* Given problem
Look over the lines below. Report each one that includes the string "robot".

··· Provided records

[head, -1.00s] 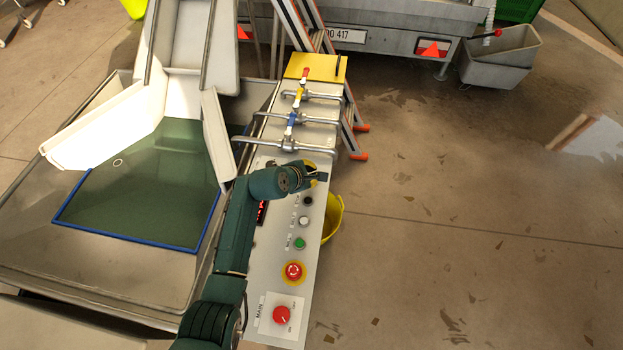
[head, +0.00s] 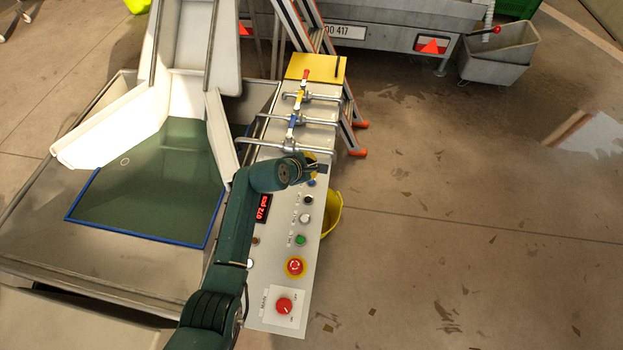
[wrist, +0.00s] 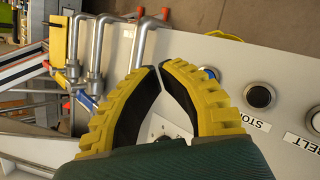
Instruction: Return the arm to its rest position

······
··· Provided records

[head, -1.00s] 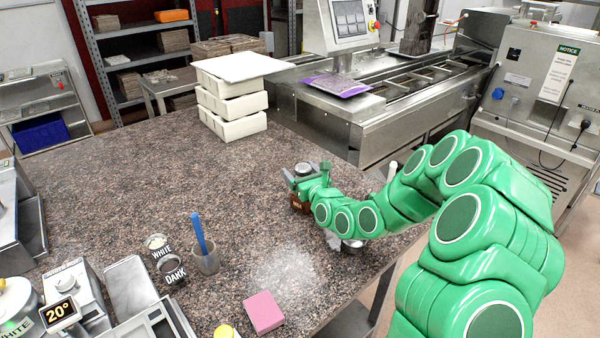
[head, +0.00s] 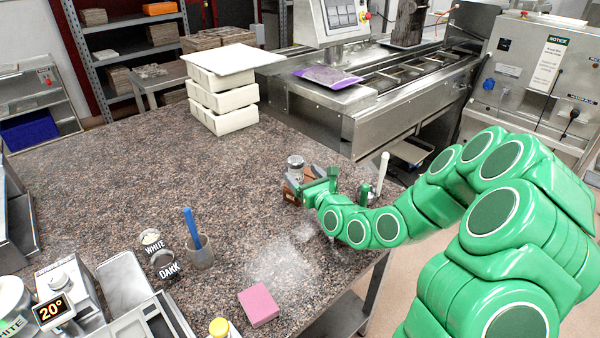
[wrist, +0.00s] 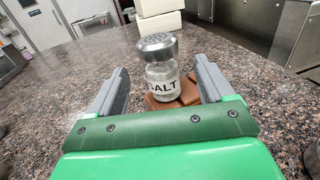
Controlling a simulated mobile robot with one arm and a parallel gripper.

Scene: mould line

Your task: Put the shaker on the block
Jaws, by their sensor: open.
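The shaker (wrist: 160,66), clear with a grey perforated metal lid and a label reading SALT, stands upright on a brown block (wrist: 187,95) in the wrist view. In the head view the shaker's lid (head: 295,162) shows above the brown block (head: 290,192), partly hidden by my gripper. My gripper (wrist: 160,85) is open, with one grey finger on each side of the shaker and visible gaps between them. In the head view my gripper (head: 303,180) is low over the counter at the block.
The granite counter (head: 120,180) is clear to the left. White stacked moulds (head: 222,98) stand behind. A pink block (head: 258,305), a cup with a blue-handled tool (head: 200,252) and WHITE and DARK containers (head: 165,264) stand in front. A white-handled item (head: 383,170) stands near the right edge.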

······
··· Provided records

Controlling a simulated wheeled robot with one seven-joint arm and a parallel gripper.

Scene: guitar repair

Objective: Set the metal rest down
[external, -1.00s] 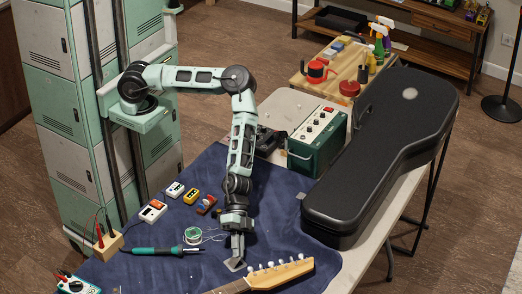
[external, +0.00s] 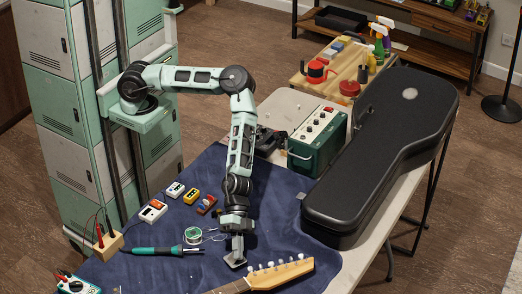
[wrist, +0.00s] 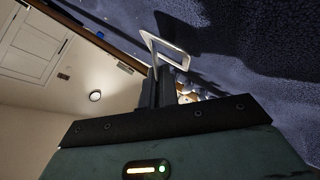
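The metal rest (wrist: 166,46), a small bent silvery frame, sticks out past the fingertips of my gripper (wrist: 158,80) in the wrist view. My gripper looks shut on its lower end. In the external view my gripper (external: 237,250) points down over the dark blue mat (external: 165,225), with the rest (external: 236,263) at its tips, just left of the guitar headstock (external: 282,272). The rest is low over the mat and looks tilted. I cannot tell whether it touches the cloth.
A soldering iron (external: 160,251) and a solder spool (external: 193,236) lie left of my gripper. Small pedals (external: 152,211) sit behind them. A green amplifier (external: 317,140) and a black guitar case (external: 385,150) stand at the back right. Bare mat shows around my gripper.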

······

* Solution to this task
Controlling a simulated mobile robot with one arm and a parallel gripper.
Controlling a simulated wheeled robot with one seven-joint arm and a parallel gripper.

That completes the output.